Voici comment la Ville de Bastia accueillit et fêta la nouvelle de l'incorporation de la Corse à la France, d'après une relation de l'époque :
"RELATION de ce qui s'est passé à Bastia le Dimanche 27 Décembre 1789 à l'occasion du TE DEUM, chanté en action de grâce de l'incorporation de la Corse au Royaume de France, prononcée par le Décret de l'Assemblée Nationale le 30 Novembre précédent
(Texte, en italien et en français, imprimé à Bastia par Stefano Batini, Imprimeur du Roi. - Archives départementales de la Corse, Série F (Fonds Stefanini).
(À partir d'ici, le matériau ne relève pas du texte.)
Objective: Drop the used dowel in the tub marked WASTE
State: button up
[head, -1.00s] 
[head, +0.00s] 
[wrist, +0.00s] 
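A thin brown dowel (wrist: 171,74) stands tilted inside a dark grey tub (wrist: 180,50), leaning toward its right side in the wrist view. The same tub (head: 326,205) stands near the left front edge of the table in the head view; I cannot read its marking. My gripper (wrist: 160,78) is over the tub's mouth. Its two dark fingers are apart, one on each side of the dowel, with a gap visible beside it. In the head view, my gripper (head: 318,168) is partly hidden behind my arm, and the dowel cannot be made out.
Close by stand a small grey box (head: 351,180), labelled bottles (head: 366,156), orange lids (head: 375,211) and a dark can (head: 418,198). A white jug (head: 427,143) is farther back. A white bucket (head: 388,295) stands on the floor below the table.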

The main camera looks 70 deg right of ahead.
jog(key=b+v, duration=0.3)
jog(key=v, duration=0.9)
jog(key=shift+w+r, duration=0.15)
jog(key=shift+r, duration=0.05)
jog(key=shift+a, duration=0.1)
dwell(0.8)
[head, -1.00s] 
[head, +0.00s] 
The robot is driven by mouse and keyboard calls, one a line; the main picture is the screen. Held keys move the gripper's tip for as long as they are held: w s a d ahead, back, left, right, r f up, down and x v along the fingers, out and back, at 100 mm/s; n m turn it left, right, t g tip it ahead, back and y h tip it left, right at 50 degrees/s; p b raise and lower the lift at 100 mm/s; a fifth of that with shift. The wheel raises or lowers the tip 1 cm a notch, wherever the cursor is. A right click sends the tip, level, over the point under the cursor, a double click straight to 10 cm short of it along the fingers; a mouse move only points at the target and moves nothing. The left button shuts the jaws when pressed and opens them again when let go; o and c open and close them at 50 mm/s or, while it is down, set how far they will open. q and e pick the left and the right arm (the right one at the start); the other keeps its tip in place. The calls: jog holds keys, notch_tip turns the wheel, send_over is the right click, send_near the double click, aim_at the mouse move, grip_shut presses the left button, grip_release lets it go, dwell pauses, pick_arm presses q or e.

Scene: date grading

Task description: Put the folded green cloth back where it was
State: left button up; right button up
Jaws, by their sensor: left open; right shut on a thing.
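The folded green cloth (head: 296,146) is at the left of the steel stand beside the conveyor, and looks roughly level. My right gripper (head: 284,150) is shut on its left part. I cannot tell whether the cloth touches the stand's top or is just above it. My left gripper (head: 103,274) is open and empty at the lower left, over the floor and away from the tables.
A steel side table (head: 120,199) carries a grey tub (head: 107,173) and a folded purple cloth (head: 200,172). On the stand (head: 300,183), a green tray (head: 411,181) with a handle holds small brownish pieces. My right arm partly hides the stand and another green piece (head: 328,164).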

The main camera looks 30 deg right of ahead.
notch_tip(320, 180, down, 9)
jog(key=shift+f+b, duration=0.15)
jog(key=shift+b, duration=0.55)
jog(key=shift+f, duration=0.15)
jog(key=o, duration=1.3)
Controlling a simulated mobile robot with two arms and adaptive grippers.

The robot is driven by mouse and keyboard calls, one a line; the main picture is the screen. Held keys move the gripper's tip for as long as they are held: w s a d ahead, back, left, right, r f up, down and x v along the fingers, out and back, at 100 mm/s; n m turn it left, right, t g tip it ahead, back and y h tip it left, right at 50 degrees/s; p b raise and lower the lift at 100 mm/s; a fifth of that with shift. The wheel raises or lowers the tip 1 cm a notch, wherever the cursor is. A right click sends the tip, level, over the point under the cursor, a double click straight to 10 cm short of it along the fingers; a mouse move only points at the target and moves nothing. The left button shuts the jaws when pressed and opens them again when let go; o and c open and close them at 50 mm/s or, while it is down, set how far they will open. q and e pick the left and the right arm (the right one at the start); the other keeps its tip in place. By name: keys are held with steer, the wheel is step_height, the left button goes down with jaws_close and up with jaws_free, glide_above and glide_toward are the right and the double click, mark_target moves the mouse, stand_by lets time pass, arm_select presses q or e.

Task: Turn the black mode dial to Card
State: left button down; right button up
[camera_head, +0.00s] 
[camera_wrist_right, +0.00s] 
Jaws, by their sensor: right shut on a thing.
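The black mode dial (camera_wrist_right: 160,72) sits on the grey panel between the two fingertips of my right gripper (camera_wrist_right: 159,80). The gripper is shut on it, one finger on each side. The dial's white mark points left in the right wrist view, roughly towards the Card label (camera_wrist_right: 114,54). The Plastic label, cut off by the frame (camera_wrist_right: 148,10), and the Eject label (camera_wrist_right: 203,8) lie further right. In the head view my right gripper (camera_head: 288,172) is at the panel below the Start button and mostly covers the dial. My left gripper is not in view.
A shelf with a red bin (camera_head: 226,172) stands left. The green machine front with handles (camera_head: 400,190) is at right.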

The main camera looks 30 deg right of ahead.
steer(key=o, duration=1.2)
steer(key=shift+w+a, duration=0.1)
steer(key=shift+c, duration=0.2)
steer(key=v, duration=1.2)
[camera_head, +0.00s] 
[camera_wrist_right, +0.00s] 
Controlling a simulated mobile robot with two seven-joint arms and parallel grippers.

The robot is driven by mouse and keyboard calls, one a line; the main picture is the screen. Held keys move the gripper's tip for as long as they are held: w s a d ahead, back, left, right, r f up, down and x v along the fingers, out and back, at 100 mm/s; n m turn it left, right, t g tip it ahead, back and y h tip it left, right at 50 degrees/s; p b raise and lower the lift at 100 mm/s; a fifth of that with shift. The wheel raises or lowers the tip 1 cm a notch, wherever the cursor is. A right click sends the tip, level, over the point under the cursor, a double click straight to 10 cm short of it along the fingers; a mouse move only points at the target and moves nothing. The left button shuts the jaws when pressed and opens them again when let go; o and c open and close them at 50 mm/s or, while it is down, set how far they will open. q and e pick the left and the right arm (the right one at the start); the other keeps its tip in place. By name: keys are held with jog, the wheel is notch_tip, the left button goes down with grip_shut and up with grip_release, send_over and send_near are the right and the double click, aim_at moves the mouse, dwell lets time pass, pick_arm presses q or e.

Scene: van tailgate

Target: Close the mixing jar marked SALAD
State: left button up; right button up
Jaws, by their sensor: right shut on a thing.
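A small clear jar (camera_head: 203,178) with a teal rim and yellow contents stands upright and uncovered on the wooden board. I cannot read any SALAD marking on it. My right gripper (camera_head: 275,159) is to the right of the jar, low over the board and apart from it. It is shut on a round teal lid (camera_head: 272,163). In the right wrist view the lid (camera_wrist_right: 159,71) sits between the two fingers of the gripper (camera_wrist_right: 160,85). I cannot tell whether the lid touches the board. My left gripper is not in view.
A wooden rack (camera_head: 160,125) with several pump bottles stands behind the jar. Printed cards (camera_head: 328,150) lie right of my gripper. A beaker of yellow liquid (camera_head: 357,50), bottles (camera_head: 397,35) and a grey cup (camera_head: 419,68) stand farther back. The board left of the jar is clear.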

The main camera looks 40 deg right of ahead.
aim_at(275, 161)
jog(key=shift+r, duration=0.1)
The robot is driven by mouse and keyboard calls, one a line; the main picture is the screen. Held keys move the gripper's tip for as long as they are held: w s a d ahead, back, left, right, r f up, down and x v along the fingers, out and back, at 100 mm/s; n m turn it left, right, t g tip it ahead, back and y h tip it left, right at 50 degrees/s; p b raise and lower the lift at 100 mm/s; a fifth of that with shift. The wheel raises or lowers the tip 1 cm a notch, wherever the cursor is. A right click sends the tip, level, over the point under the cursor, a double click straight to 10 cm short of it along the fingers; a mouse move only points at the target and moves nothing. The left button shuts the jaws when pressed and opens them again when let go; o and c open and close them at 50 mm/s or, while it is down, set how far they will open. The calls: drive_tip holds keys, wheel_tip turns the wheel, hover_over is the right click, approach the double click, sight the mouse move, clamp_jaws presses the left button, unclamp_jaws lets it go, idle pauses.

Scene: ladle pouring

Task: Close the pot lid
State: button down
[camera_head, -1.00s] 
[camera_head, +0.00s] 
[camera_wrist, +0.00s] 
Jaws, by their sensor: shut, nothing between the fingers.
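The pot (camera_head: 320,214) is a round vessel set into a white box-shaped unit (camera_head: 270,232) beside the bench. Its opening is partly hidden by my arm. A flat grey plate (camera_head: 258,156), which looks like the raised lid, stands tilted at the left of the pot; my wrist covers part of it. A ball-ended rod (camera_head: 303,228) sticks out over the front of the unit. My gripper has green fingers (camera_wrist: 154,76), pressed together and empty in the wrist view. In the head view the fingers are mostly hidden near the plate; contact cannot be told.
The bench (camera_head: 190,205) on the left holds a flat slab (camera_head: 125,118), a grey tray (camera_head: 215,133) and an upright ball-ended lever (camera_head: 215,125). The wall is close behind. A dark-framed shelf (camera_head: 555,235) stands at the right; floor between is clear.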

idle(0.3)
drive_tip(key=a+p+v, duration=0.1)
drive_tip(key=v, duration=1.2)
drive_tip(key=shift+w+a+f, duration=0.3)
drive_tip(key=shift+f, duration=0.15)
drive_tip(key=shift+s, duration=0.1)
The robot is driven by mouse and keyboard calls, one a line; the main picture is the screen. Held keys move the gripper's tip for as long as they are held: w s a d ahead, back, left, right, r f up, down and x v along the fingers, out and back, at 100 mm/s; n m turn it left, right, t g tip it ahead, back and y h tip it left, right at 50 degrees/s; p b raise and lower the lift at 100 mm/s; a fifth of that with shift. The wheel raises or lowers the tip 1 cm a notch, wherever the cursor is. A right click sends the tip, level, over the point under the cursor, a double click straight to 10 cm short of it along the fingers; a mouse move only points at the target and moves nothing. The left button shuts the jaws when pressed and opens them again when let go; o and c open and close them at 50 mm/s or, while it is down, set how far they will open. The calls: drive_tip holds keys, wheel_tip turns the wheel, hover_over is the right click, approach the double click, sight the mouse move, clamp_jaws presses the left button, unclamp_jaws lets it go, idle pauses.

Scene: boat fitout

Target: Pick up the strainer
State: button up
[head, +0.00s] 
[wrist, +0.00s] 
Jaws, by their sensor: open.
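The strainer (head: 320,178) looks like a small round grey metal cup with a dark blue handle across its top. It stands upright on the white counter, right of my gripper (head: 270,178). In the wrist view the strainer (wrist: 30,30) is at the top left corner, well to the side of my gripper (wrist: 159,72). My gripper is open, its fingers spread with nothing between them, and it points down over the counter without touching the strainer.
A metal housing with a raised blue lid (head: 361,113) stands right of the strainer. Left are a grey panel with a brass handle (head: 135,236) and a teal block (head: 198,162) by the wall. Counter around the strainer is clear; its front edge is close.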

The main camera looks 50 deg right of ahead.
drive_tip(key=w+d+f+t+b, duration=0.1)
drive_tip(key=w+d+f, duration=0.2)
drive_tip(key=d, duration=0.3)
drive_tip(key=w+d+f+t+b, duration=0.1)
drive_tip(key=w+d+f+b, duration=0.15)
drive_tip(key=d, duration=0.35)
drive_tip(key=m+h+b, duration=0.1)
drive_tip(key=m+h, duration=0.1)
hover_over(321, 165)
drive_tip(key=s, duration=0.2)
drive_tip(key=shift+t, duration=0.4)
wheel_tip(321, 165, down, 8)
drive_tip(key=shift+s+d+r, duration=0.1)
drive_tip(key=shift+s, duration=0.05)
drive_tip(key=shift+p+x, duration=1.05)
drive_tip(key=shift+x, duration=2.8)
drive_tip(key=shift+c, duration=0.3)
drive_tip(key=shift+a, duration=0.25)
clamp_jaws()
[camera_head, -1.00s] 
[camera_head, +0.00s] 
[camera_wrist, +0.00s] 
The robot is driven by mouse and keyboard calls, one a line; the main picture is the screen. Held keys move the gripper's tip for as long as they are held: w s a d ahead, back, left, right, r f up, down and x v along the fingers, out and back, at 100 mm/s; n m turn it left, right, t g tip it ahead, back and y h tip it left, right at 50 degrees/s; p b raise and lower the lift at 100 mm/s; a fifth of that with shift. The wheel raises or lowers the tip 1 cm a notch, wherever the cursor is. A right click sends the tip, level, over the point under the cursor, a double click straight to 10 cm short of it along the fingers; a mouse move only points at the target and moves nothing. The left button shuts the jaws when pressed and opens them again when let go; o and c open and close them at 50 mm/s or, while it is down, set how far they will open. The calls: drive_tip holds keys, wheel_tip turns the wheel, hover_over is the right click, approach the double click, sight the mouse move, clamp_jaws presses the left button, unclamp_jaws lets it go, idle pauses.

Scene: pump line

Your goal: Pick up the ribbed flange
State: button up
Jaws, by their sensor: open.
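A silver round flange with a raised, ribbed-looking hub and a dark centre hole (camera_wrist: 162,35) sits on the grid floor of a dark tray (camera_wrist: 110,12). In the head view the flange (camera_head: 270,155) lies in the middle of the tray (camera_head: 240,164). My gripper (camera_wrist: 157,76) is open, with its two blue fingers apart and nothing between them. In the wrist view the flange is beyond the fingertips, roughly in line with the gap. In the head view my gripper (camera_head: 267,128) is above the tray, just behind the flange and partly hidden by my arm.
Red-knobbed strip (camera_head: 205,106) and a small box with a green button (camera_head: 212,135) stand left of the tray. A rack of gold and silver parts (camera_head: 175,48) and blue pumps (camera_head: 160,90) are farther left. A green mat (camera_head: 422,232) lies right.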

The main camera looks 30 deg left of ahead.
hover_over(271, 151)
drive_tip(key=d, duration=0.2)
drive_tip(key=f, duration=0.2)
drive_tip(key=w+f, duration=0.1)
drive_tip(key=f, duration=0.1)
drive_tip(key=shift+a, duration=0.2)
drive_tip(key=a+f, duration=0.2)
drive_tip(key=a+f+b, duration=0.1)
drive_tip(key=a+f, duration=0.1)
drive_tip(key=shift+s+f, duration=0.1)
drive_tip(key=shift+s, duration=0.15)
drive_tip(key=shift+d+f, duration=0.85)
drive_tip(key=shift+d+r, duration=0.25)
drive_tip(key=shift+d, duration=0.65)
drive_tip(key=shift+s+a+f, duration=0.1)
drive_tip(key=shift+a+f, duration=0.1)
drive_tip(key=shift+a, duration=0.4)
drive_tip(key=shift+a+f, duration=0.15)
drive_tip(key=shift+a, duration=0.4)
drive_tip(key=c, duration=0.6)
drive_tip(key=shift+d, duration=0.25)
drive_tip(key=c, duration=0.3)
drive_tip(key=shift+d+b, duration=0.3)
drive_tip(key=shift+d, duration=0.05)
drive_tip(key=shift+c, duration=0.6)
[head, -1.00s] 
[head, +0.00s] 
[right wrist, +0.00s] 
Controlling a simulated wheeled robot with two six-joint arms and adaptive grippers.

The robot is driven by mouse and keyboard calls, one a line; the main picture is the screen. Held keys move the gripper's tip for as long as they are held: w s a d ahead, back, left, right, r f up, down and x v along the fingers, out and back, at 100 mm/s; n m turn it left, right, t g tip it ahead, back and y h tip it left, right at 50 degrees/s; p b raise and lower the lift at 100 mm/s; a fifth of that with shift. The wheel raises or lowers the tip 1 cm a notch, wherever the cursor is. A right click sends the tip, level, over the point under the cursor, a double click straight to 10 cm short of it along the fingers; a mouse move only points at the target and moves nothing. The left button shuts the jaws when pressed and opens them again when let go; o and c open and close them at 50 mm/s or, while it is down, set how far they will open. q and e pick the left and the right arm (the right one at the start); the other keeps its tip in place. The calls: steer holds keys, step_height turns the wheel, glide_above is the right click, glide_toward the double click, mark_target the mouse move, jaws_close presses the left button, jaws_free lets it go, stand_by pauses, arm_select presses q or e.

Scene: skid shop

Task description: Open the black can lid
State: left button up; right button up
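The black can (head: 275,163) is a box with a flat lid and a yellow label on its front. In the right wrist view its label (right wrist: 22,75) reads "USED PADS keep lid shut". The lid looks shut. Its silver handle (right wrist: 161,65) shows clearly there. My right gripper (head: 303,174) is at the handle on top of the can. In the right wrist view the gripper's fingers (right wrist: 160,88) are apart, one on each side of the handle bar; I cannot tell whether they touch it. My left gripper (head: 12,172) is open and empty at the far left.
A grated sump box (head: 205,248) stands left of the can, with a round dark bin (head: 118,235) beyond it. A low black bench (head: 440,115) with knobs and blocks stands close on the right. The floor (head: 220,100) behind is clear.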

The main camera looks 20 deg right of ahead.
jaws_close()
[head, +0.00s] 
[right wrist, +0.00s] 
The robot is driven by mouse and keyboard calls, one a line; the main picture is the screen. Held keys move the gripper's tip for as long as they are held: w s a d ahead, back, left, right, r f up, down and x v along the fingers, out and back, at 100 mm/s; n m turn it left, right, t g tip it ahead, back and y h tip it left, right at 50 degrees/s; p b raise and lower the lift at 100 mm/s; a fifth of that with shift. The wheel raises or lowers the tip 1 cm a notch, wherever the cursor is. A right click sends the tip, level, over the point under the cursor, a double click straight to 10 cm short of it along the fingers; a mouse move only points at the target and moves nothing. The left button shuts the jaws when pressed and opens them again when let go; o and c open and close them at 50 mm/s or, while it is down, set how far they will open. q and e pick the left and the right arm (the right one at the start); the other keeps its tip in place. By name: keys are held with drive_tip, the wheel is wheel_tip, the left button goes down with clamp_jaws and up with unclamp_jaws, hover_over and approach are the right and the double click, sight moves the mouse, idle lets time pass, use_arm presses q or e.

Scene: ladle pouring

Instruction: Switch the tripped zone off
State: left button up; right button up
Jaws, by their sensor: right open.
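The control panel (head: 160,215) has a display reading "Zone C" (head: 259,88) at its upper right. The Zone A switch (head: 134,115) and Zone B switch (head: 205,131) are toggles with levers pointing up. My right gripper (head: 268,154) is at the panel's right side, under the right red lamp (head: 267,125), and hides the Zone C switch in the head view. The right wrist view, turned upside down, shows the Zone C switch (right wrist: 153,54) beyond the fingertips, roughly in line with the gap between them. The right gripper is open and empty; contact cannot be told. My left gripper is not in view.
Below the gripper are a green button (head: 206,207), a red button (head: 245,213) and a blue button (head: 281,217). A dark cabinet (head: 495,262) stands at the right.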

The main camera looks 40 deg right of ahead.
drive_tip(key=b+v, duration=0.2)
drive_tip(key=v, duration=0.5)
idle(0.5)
S'il fût jamais un évènement intéressant pour la Corse, c'est celui de son incorporation au vaste Empire des Français. Combien de siècles se sont écoulés, témoins de la longue oppression d'un Gouvernement tyrannique ! (en note : c'est du Gouvernement Génois qu'il est question). Que de sang a été versé pour alléger le poids des chaînes qui l'accabloient ! Dès les premiers temps de la Monarchie Française, cette Isle a eu recours à sa puissance, a imploré et obtenu la protection et l'appui de ses Souverains. Mais toujours un cruel despotisme, une impérieuse Aristocratie exerçant leur pouvoir arbitraire empoisonnoient les bontés qu'elle en recevoit, et lui rappelloient que le plus grand des biens, la liberté, lui manquoient.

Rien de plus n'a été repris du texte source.